## What is expected
State the number of lines with the string "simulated" in them, and nothing else.

Records contained in a dataset
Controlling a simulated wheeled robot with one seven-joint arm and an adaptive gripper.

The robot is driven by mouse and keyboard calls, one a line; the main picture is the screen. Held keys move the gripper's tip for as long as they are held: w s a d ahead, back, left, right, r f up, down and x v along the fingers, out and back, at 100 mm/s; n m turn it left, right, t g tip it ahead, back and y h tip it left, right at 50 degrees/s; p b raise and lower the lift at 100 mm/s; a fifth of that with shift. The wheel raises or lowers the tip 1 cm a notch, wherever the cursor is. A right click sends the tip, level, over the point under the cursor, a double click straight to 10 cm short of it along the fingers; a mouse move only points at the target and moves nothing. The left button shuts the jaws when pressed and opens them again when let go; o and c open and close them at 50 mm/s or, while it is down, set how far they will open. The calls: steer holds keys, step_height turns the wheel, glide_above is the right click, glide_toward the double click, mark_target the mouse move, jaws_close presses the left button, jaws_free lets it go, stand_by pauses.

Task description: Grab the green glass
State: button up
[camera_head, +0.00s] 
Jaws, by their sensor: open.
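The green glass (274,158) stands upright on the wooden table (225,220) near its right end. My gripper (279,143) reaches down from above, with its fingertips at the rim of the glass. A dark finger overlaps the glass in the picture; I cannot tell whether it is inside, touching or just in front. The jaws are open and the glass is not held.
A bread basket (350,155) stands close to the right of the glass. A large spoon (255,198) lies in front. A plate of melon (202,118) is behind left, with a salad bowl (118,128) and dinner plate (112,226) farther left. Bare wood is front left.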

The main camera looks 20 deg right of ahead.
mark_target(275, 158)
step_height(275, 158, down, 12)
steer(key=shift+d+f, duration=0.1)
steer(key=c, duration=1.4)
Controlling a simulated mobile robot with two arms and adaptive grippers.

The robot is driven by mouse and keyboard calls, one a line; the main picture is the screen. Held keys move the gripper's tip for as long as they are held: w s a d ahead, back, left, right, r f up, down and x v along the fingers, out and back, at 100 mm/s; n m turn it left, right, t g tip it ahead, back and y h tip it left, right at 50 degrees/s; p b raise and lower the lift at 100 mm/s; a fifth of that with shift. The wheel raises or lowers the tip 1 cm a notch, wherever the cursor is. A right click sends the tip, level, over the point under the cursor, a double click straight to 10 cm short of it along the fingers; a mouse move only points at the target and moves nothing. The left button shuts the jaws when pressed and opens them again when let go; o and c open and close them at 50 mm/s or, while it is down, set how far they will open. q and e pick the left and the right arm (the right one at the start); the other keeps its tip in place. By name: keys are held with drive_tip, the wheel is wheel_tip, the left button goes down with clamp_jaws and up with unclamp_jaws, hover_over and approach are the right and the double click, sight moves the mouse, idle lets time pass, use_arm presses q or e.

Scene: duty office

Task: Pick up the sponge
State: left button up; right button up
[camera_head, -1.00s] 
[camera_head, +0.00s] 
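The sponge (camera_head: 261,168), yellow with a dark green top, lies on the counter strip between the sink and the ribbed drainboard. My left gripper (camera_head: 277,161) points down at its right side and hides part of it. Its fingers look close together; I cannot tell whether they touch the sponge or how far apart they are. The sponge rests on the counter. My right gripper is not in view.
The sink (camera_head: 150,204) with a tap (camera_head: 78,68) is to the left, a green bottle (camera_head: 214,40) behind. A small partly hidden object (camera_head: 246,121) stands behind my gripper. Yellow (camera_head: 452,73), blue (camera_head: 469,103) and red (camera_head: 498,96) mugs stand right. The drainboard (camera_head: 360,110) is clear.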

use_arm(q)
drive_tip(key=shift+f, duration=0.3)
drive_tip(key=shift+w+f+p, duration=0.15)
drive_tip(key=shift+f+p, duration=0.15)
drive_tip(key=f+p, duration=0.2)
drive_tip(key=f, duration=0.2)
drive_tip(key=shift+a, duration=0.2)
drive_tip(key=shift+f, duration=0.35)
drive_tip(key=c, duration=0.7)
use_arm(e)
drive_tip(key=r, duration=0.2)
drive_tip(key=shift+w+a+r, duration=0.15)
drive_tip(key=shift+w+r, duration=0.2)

## Result below
2